#### [SHORT PROBLEM]
Write out every entry, unchanged. Skip any picture.

───── EXTRACTED RECORDS ─────

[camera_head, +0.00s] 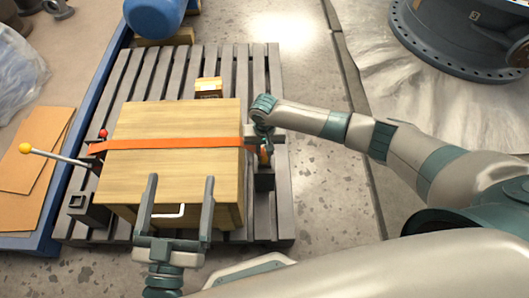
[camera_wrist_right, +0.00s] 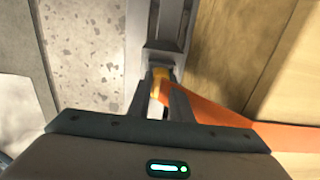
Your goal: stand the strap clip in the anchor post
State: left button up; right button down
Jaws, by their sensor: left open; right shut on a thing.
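The strap clip (camera_wrist_right: 160,82) is a small yellow-orange piece between the fingers of my right gripper (camera_wrist_right: 162,90). It shows at the end of the orange strap (camera_head: 180,143), beside the crate's right side. My right gripper (camera_head: 264,146) is shut on it and hides part of it in the head view. A dark grey block (camera_head: 264,181), apparently the anchor post, stands on the pallet just below the clip in the head view. I cannot tell whether the clip touches it. My left gripper (camera_head: 181,182) is open and empty over the crate's near edge.
The wooden crate (camera_head: 170,122) sits on a grey slatted pallet (camera_head: 262,215). A lever with a yellow knob (camera_head: 25,148) and a dark square-holed block (camera_head: 88,207) are at its left. A small wooden block (camera_head: 208,87) lies behind. Floor right of the pallet is clear.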

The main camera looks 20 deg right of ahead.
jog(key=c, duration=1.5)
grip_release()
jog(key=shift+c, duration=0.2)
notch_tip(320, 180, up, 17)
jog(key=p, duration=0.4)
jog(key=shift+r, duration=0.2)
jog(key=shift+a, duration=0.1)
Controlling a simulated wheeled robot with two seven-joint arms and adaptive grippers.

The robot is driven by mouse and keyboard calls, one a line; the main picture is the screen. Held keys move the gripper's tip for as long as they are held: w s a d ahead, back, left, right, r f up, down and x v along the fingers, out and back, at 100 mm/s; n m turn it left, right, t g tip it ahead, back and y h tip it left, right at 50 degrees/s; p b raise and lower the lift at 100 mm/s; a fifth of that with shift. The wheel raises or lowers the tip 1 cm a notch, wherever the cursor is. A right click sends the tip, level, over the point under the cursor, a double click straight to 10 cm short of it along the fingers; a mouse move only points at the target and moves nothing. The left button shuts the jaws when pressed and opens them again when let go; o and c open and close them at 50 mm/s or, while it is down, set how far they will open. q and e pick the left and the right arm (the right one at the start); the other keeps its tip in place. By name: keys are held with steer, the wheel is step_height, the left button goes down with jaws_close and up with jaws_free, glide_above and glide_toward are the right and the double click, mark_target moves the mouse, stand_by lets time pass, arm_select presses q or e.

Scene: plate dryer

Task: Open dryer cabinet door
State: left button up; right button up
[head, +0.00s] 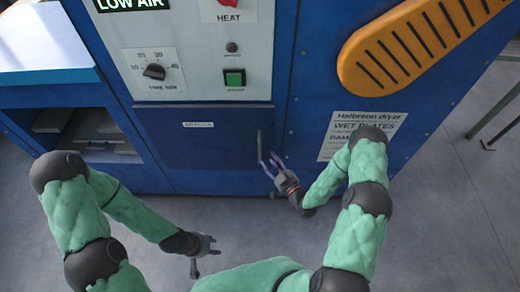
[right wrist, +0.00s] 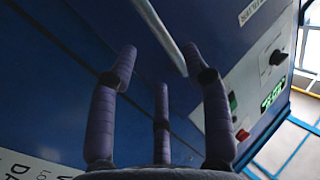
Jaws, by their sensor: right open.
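The dryer cabinet door (head: 200,165) is a dark blue panel low on the front of the blue dryer, and it looks closed. Its thin upright metal handle (head: 259,147) is near the door's right edge. My right gripper (head: 271,162) is open beside the lower end of the handle. In the right wrist view the pale handle bar (right wrist: 164,36) runs between the tips of the spread purple fingers (right wrist: 163,65); I cannot tell whether they touch it. My left gripper (head: 205,257) hangs low over the floor, away from the door, its fingers apart and empty.
Above the door are a timer knob (head: 154,72), a green button (head: 234,78) and a red heat switch (head: 231,8). An orange vented cover (head: 410,45) sticks out at upper right. The grey floor (head: 440,240) in front is clear.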

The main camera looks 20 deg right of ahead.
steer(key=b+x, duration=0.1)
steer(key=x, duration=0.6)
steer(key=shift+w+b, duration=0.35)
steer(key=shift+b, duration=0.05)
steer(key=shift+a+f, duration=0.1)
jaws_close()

─────

#### [EXPECTED OUTPUT]
[camera_head, +0.00s] 
[camera_wrist_right, +0.00s] 
Your goal: stand the strap clip in the anchor post
State: left button up; right button down
Jaws, by their sensor: left open; right shut on a thing.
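The strap clip (camera_wrist_right: 160,82) is a small yellow-orange piece between the fingers of my right gripper (camera_wrist_right: 162,90). It shows at the end of the orange strap (camera_head: 180,143), beside the crate's right side. My right gripper (camera_head: 264,146) is shut on it and hides part of it in the head view. A dark grey block (camera_head: 264,181), apparently the anchor post, stands on the pallet just below the clip in the head view. I cannot tell whether the clip touches it. My left gripper (camera_head: 181,182) is open and empty over the crate's near edge.
The wooden crate (camera_head: 170,122) sits on a grey slatted pallet (camera_head: 262,215). A lever with a yellow knob (camera_head: 25,148) and a dark square-holed block (camera_head: 88,207) are at its left. A small wooden block (camera_head: 208,87) lies behind. Floor right of the pallet is clear.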

The main camera looks 20 deg right of ahead.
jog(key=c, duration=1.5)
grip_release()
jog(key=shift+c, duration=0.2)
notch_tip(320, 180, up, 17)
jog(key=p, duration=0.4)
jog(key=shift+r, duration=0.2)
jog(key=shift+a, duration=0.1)
Controlling a simulated wheeled robot with two seven-joint arms and adaptive grippers.

The robot is driven by mouse and keyboard calls, one a line; the main picture is the screen. Held keys move the gripper's tip for as long as they are held: w s a d ahead, back, left, right, r f up, down and x v along the fingers, out and back, at 100 mm/s; n m turn it left, right, t g tip it ahead, back and y h tip it left, right at 50 degrees/s; p b raise and lower the lift at 100 mm/s; a fifth of that with shift. The wheel raises or lowers the tip 1 cm a notch, wherever the cursor is. A right click sends the tip, level, over the point under the cursor, a double click straight to 10 cm short of it along the fingers; a mouse move only points at the target and moves nothing. The left button shuts the jaws when pressed and opens them again when let go; o and c open and close them at 50 mm/s or, while it is down, set how far they will open. q and e pick the left and the right arm (the right one at the start); the other keeps its tip in place. By name: keys are held with steer, the wheel is step_height, the left button goes down with jaws_close and up with jaws_free, glide_above and glide_toward are the right and the double click, mark_target moves the mouse, stand_by lets time pass, arm_select presses q or e.

Scene: plate dryer

Task: Open dryer cabinet door
State: left button up; right button up
[head, +0.00s] 
[right wrist, +0.00s] 
Jaws, by their sensor: right open.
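The dryer cabinet door (head: 200,165) is a dark blue panel low on the front of the blue dryer, and it looks closed. Its thin upright metal handle (head: 259,147) is near the door's right edge. My right gripper (head: 271,162) is open beside the lower end of the handle. In the right wrist view the pale handle bar (right wrist: 164,36) runs between the tips of the spread purple fingers (right wrist: 163,65); I cannot tell whether they touch it. My left gripper (head: 205,257) hangs low over the floor, away from the door, its fingers apart and empty.
Above the door are a timer knob (head: 154,72), a green button (head: 234,78) and a red heat switch (head: 231,8). An orange vented cover (head: 410,45) sticks out at upper right. The grey floor (head: 440,240) in front is clear.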

The main camera looks 20 deg right of ahead.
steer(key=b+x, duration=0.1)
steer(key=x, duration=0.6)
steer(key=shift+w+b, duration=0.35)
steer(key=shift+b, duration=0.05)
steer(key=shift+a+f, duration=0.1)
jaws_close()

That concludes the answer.